* OBJECTIVE *
Will you write out all the entries below exactly?

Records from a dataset
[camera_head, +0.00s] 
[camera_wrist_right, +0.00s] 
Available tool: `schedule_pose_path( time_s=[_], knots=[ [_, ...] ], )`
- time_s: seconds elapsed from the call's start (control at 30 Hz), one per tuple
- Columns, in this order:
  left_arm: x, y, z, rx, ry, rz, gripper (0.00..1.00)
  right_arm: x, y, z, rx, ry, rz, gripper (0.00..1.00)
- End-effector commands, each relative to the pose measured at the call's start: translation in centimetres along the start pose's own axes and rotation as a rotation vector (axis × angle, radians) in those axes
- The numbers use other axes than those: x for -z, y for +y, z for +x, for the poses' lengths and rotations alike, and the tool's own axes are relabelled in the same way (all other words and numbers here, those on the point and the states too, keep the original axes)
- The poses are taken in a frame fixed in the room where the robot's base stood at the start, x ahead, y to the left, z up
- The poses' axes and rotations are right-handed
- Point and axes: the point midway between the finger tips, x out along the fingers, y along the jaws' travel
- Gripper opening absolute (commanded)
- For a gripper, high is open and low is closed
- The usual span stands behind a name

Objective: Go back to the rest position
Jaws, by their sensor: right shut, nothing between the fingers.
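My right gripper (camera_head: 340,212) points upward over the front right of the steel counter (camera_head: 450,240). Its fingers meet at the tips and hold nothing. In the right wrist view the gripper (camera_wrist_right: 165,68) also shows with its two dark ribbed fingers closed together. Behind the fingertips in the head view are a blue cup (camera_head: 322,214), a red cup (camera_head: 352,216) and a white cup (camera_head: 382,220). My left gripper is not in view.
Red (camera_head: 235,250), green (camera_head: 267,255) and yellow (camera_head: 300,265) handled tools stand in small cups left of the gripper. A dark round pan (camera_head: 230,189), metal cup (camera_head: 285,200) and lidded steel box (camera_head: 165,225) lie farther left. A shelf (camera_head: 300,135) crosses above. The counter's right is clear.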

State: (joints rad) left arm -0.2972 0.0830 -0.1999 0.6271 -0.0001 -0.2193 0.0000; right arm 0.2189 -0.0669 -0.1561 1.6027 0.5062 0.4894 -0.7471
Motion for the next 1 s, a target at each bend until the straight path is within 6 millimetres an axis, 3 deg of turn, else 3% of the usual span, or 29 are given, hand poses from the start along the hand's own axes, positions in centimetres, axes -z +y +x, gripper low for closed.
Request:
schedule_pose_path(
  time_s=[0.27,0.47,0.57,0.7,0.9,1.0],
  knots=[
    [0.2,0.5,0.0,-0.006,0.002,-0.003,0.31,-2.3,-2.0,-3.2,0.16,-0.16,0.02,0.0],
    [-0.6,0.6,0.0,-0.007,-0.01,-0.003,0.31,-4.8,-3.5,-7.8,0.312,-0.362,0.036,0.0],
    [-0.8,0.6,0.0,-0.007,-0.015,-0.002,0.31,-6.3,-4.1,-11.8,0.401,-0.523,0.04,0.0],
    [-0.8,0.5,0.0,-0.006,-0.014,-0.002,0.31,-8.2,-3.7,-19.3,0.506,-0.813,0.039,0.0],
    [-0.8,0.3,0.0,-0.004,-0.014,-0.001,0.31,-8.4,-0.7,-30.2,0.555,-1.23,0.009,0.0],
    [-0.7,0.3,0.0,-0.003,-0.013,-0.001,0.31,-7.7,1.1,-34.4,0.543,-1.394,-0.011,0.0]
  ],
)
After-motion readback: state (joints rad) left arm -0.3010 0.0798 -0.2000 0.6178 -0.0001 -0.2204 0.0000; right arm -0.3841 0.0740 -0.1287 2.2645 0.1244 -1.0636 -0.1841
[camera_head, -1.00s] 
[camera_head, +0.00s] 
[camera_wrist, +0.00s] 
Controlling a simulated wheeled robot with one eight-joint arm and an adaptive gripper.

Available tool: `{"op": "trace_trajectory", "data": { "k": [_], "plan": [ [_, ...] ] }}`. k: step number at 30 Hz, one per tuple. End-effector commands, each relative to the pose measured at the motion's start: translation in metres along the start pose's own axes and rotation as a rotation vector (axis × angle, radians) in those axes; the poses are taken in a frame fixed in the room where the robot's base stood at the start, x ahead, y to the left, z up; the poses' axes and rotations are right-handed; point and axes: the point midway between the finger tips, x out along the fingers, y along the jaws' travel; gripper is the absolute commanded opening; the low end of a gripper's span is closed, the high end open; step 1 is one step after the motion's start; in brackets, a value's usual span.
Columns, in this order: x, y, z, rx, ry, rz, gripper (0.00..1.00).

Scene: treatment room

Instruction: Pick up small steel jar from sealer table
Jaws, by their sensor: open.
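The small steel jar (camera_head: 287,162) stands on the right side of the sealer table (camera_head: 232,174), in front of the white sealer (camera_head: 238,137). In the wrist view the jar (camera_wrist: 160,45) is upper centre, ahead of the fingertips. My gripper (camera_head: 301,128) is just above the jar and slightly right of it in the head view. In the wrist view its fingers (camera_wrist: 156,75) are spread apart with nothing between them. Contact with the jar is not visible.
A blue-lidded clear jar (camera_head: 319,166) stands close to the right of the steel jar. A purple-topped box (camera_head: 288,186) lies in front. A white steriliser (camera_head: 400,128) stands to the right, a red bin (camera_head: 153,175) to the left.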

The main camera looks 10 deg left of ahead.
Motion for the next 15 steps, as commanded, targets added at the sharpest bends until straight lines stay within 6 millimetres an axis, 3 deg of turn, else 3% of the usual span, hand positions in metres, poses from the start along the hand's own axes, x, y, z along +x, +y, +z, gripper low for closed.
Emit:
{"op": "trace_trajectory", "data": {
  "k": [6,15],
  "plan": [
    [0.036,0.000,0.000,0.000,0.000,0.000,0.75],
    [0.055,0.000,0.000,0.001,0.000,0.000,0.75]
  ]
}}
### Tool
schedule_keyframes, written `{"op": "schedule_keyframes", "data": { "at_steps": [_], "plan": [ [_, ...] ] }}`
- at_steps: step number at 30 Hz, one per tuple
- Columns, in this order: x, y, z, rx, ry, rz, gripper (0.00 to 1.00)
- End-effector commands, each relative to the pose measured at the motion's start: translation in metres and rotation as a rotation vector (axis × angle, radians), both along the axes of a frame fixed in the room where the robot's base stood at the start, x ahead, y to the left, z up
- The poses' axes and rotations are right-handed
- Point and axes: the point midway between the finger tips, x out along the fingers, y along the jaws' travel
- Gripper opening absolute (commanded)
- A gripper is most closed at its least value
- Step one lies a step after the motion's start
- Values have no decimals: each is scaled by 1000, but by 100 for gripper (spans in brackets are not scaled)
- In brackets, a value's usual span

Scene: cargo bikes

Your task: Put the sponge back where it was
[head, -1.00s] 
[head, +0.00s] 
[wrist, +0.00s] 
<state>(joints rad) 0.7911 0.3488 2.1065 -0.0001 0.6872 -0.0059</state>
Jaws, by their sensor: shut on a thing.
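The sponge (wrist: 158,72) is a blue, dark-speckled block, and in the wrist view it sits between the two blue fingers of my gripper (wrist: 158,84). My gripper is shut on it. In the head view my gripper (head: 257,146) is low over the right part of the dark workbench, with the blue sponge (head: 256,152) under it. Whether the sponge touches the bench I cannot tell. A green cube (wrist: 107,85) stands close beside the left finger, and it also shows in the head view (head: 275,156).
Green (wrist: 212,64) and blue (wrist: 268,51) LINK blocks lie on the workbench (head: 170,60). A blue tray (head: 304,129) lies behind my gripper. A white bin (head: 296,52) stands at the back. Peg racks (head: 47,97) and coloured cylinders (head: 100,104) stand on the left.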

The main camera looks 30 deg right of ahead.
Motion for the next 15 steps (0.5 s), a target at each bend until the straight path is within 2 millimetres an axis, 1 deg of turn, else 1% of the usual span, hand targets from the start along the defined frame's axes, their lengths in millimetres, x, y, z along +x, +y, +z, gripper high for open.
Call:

* THE RESULT *
[camera_head, +0.00s] 
[camera_wrist_right, +0.00s] 
Available tool: `schedule_pose_path( time_s=[_], knots=[ [_, ...] ], )`
- time_s: seconds elapsed from the call's start (control at 30 Hz), one per tuple
- Columns, in this order:
  left_arm: x, y, z, rx, ry, rz, gripper (0.00..1.00)
  right_arm: x, y, z, rx, ry, rz, gripper (0.00..1.00)
- End-effector commands, each relative to the pose measured at the call's start: translation in centimetres along the start pose's own axes and rotation as a rotation vector (axis × angle, radians) in those axes
- The numbers use other axes than those: x for -z, y for +y, z for +x, for the poses' lengths and rotations alike, and the tool's own axes are relabelled in the same way (all other words and numbers here, those on the point and the states too, keep the original axes)
- The poses are taken in a frame fixed in the room where the robot's base stood at the start, x ahead, y to the left, z up
- The poses' axes and rotations are right-handed
- Point and axes: the point midway between the finger tips, x out along the fingers, y along the jaws' travel
- Gripper opening absolute (commanded)
- For a gripper, high is open and low is closed
- The usual span stands behind a name

Objective: Go back to the rest position
Jaws, by their sensor: right shut, nothing between the fingers.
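My right gripper (camera_head: 340,212) points upward over the front right of the steel counter (camera_head: 450,240). Its fingers meet at the tips and hold nothing. In the right wrist view the gripper (camera_wrist_right: 165,68) also shows with its two dark ribbed fingers closed together. Behind the fingertips in the head view are a blue cup (camera_head: 322,214), a red cup (camera_head: 352,216) and a white cup (camera_head: 382,220). My left gripper is not in view.
Red (camera_head: 235,250), green (camera_head: 267,255) and yellow (camera_head: 300,265) handled tools stand in small cups left of the gripper. A dark round pan (camera_head: 230,189), metal cup (camera_head: 285,200) and lidded steel box (camera_head: 165,225) lie farther left. A shelf (camera_head: 300,135) crosses above. The counter's right is clear.

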State: (joints rad) left arm -0.2972 0.0830 -0.1999 0.6271 -0.0001 -0.2193 0.0000; right arm 0.2189 -0.0669 -0.1561 1.6027 0.5062 0.4894 -0.7471
Motion for the next 1 s, a target at each bend until the straight path is within 6 millimetres an axis, 3 deg of turn, else 3% of the usual span, or 29 are given, hand poses from the start along the hand's own axes, positions in centimetres, axes -z +y +x, gripper low for closed.
Request:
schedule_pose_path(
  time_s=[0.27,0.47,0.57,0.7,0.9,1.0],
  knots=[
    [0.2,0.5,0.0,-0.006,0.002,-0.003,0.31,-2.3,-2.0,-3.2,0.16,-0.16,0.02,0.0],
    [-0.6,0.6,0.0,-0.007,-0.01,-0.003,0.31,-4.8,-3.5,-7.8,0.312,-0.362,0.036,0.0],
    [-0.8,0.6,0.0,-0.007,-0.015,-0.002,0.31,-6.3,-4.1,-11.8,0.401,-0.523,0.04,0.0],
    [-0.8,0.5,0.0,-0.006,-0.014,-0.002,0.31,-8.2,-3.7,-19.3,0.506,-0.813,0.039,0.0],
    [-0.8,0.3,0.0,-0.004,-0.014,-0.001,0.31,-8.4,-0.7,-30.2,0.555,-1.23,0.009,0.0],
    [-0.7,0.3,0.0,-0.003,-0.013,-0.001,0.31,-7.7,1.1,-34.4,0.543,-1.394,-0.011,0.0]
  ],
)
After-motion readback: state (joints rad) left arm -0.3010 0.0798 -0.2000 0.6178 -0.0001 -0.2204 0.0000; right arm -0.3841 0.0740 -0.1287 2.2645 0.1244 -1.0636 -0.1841
[camera_head, -1.00s] 
[camera_head, +0.00s] 
[camera_wrist, +0.00s] 
Controlling a simulated wheeled robot with one eight-joint arm and an adaptive gripper.

Available tool: `{"op": "trace_trajectory", "data": { "k": [_], "plan": [ [_, ...] ] }}`. k: step number at 30 Hz, one per tuple. End-effector commands, each relative to the pose measured at the motion's start: translation in metres along the start pose's own axes and rotation as a rotation vector (axis × angle, radians) in those axes; the poses are taken in a frame fixed in the room where the robot's base stood at the start, x ahead, y to the left, z up; the poses' axes and rotations are right-handed; point and axes: the point midway between the finger tips, x out along the fingers, y along the jaws' travel; gripper is the absolute commanded opening; the low end of a gripper's span is closed, the high end open; step 1 is one step after the motion's start; in brackets, a value's usual span.
Columns, in this order: x, y, z, rx, ry, rz, gripper (0.00..1.00).

Scene: treatment room

Instruction: Pick up small steel jar from sealer table
Jaws, by their sensor: open.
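The small steel jar (camera_head: 287,162) stands on the right side of the sealer table (camera_head: 232,174), in front of the white sealer (camera_head: 238,137). In the wrist view the jar (camera_wrist: 160,45) is upper centre, ahead of the fingertips. My gripper (camera_head: 301,128) is just above the jar and slightly right of it in the head view. In the wrist view its fingers (camera_wrist: 156,75) are spread apart with nothing between them. Contact with the jar is not visible.
A blue-lidded clear jar (camera_head: 319,166) stands close to the right of the steel jar. A purple-topped box (camera_head: 288,186) lies in front. A white steriliser (camera_head: 400,128) stands to the right, a red bin (camera_head: 153,175) to the left.

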The main camera looks 10 deg left of ahead.
Motion for the next 15 steps, as commanded, targets added at the sharpest bends until straight lines stay within 6 millimetres an axis, 3 deg of turn, else 3% of the usual span, hand positions in metres, poses from the start along the hand's own axes, x, y, z along +x, +y, +z, gripper low for closed.
Emit:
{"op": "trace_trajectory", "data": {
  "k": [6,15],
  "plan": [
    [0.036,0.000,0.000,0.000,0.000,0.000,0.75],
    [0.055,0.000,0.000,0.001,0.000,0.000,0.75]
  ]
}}
### Tool
schedule_keyframes, written `{"op": "schedule_keyframes", "data": { "at_steps": [_], "plan": [ [_, ...] ] }}`
- at_steps: step number at 30 Hz, one per tuple
- Columns, in this order: x, y, z, rx, ry, rz, gripper (0.00 to 1.00)
- End-effector commands, each relative to the pose measured at the motion's start: translation in metres and rotation as a rotation vector (axis × angle, radians), both along the axes of a frame fixed in the room where the robot's base stood at the start, x ahead, y to the left, z up
- The poses' axes and rotations are right-handed
- Point and axes: the point midway between the finger tips, x out along the fingers, y along the jaws' travel
- Gripper opening absolute (commanded)
- A gripper is most closed at its least value
- Step one lies a step after the motion's start
- Values have no decimals: each is scaled by 1000, but by 100 for gripper (spans in brackets are not scaled)
- In brackets, a value's usual span

Scene: cargo bikes

Your task: Put the sponge back where it was
[head, -1.00s] 
[head, +0.00s] 
[wrist, +0.00s] 
<state>(joints rad) 0.7911 0.3488 2.1065 -0.0001 0.6872 -0.0059</state>
Jaws, by their sensor: shut on a thing.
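The sponge (wrist: 158,72) is a blue, dark-speckled block, and in the wrist view it sits between the two blue fingers of my gripper (wrist: 158,84). My gripper is shut on it. In the head view my gripper (head: 257,146) is low over the right part of the dark workbench, with the blue sponge (head: 256,152) under it. Whether the sponge touches the bench I cannot tell. A green cube (wrist: 107,85) stands close beside the left finger, and it also shows in the head view (head: 275,156).
Green (wrist: 212,64) and blue (wrist: 268,51) LINK blocks lie on the workbench (head: 170,60). A blue tray (head: 304,129) lies behind my gripper. A white bin (head: 296,52) stands at the back. Peg racks (head: 47,97) and coloured cylinders (head: 100,104) stand on the left.

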The main camera looks 30 deg right of ahead.
Motion for the next 15 steps (0.5 s), a target at each bend until the straight path is within 2 millimetres an axis, 1 deg of turn, else 1% of the usual span, hand targets from the start along the defined frame's axes, their lengths in millimetres, x, y, z along +x, +y, +z, gripper high for open.
Call:

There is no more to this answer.